WORK REQUIRED ▸ Among the entries below, find the line with "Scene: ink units", then quote it and each following line up to and including the line with "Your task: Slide", and nothing else.

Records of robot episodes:
════════════════

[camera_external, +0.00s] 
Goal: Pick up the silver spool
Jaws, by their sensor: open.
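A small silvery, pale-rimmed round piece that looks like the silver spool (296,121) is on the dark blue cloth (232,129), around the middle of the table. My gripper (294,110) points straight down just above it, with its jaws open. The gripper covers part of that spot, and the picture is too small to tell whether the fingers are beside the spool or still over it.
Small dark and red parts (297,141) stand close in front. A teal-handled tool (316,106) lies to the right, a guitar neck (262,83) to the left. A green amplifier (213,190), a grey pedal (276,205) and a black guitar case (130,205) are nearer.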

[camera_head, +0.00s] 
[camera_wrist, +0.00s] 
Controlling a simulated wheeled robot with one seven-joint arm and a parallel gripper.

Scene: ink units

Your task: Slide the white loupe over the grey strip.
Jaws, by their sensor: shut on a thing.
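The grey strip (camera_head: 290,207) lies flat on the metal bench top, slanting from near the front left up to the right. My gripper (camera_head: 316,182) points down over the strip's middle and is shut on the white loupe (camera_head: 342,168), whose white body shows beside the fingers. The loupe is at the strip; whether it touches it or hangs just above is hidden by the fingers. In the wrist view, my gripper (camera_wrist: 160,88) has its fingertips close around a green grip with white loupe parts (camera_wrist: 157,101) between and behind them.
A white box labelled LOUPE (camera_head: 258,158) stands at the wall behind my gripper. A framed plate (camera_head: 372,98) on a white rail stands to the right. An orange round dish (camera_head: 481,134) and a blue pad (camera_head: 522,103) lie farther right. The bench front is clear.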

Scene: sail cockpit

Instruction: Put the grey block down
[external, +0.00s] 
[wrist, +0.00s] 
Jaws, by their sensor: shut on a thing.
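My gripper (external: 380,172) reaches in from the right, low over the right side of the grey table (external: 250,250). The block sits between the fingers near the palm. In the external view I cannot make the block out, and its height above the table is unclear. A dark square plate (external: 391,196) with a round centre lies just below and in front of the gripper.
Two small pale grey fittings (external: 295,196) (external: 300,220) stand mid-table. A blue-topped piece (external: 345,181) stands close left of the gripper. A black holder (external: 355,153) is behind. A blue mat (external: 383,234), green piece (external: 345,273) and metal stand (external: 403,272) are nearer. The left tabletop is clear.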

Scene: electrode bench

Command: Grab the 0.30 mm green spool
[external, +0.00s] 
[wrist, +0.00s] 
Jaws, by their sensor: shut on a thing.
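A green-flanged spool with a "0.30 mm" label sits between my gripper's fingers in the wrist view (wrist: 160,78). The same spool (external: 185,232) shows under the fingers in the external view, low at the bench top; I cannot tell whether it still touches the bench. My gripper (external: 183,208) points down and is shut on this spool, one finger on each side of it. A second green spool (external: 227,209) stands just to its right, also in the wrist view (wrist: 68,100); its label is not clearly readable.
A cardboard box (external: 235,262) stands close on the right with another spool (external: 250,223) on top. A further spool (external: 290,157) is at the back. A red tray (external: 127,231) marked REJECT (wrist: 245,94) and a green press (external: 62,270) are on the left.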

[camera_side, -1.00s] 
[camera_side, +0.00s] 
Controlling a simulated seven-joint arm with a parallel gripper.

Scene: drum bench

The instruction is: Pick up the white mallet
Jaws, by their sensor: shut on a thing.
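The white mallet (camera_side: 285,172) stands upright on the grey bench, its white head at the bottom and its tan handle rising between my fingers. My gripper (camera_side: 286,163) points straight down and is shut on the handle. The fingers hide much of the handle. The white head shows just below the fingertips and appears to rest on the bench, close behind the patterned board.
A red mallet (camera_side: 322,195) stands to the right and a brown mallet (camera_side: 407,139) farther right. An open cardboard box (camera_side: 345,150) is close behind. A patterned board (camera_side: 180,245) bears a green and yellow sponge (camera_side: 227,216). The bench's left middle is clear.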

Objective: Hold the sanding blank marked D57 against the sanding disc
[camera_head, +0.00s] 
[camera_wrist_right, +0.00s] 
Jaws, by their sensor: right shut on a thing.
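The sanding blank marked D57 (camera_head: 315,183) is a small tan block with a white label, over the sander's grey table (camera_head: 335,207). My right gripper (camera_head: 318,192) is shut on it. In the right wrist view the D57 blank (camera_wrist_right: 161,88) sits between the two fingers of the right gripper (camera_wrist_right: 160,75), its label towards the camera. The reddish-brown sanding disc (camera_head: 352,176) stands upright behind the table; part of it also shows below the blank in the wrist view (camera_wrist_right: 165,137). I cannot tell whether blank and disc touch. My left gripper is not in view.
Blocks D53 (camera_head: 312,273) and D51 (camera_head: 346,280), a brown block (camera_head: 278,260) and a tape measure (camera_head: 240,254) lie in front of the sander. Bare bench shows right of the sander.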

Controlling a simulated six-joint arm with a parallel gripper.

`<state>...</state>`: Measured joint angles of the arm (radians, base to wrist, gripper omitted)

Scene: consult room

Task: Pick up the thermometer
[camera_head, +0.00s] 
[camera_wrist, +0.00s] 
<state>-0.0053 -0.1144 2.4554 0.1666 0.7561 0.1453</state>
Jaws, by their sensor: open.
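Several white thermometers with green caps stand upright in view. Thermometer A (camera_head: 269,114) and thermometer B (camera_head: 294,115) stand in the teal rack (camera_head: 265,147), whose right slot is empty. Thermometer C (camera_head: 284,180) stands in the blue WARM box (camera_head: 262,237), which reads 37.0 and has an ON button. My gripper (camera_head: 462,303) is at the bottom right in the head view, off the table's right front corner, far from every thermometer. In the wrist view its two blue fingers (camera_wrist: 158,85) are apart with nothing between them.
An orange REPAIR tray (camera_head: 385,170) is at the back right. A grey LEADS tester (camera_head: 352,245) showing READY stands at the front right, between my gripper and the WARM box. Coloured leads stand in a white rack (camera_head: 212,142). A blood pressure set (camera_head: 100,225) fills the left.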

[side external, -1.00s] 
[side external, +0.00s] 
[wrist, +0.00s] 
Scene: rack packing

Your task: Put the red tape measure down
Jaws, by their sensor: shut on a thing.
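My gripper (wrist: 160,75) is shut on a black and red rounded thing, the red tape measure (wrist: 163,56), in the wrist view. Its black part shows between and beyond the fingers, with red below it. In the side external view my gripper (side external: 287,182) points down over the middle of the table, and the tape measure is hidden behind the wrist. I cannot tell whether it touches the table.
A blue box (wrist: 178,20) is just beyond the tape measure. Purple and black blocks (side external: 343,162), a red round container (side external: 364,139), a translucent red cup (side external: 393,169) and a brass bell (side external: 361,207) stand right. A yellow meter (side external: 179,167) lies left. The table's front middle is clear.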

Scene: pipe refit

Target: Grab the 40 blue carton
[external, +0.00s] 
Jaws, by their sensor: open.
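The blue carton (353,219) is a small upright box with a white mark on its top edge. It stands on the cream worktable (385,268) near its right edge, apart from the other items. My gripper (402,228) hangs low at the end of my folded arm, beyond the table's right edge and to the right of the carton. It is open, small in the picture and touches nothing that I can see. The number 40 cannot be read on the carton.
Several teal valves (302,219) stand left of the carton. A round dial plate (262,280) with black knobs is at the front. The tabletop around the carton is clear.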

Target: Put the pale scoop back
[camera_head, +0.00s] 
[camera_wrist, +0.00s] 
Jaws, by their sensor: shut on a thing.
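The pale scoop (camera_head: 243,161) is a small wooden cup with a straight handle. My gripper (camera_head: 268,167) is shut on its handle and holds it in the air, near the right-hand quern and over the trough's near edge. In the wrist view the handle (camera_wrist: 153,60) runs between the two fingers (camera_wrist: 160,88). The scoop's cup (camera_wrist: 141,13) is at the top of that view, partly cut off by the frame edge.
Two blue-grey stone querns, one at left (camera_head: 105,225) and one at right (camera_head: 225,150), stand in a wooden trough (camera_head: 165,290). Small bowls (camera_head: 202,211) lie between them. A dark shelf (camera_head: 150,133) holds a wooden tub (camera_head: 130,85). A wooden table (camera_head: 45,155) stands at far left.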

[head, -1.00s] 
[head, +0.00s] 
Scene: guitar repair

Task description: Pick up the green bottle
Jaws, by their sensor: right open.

════════════════

TASK RESPONSE ▸
Scene: ink units

Your task: Slide the white loupe over the grey strip.

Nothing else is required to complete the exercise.